Тынянов убежден в том, что Бакунина не сыграла серьезной роли в жизни Пушкина, что не она героиня послелицейских элегий и элегии «Счастлив, кто в страсти сам себе», и поэтому легко отпускает ее. Это художественный эквивалент одного из положений статьи: «…образ Бакуниной… скользнул мимо Пушкина совершенно бесследно». Это прием, заменяющий рассуждение о малой роли Бакуниной в жизни Пушкина.

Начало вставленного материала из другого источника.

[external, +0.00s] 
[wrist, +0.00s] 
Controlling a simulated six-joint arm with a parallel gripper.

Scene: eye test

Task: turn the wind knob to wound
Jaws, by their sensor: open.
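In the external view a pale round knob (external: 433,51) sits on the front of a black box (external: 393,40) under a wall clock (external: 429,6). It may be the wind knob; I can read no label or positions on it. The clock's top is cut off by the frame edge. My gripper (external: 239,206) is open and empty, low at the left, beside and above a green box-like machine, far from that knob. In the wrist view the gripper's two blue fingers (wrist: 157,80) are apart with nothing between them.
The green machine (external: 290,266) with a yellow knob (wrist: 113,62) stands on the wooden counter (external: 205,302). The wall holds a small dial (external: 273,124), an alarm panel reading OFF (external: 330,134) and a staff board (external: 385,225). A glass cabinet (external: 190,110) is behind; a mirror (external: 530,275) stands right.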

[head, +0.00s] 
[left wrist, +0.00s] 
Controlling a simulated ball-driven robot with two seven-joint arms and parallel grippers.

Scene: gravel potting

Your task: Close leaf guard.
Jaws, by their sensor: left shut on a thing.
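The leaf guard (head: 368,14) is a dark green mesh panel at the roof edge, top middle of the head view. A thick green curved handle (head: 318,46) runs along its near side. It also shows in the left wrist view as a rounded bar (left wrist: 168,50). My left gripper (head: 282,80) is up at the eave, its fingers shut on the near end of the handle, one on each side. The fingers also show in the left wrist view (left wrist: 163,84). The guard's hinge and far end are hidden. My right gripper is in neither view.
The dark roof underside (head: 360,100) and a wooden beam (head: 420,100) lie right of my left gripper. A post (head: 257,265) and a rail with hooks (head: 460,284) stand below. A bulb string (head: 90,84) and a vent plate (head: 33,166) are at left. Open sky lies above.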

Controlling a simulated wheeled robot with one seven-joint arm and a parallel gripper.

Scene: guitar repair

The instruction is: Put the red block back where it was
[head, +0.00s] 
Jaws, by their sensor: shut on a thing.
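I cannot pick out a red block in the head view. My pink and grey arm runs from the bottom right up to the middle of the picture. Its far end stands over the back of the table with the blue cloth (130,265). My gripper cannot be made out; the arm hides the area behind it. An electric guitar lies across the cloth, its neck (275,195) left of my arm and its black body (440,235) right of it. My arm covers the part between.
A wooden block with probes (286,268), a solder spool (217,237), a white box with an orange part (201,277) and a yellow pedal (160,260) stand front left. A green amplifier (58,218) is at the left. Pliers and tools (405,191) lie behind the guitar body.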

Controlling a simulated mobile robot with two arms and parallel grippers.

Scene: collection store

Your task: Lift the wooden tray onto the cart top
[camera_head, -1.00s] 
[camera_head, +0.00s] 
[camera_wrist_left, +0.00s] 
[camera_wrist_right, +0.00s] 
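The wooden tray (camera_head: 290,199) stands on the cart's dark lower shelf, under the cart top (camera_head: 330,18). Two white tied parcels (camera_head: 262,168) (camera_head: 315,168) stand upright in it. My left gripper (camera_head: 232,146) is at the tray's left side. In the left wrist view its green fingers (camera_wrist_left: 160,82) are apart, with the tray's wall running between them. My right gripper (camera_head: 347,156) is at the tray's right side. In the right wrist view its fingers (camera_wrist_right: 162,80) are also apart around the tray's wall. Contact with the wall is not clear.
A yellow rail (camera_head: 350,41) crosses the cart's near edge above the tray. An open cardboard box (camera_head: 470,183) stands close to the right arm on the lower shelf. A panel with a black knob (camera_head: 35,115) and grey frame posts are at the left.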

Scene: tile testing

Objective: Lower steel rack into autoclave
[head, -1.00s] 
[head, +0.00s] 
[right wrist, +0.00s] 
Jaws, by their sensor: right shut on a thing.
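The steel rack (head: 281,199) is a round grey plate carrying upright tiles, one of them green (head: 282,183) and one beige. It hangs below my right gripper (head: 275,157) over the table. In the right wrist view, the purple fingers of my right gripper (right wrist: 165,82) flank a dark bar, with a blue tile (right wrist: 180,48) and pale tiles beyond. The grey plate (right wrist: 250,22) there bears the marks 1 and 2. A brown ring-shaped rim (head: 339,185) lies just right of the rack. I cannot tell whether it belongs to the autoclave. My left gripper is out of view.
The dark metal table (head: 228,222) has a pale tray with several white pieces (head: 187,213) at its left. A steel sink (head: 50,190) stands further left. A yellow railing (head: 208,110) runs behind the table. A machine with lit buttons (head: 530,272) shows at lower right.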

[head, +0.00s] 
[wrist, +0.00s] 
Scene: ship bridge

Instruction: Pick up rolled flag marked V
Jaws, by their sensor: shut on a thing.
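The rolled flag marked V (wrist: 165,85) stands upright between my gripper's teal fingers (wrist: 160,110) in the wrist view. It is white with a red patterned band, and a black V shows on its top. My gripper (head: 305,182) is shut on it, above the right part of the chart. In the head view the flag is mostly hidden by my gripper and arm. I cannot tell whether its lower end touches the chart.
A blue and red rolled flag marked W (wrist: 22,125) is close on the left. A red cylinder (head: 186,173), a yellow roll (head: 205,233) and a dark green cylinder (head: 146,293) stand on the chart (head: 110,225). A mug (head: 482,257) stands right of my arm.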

Но основные документы, которыми пользуется Тынянов в своих романах, — это произведения его героев. Произведения не пересказываются; из них извлекается биографическая деталь или тема, часто побочная, которая, попав в эпизод романа, приобретает значение иное, чем то, которое было у нее в стихотворении. Стихи другого времени, нежели время повествования, вводятся главным образом в тех случаях, когда в них самих мотивировано обращение к прошлому. Подчеркивание побочной темы приводит к переосмысливанию текста-прототипа.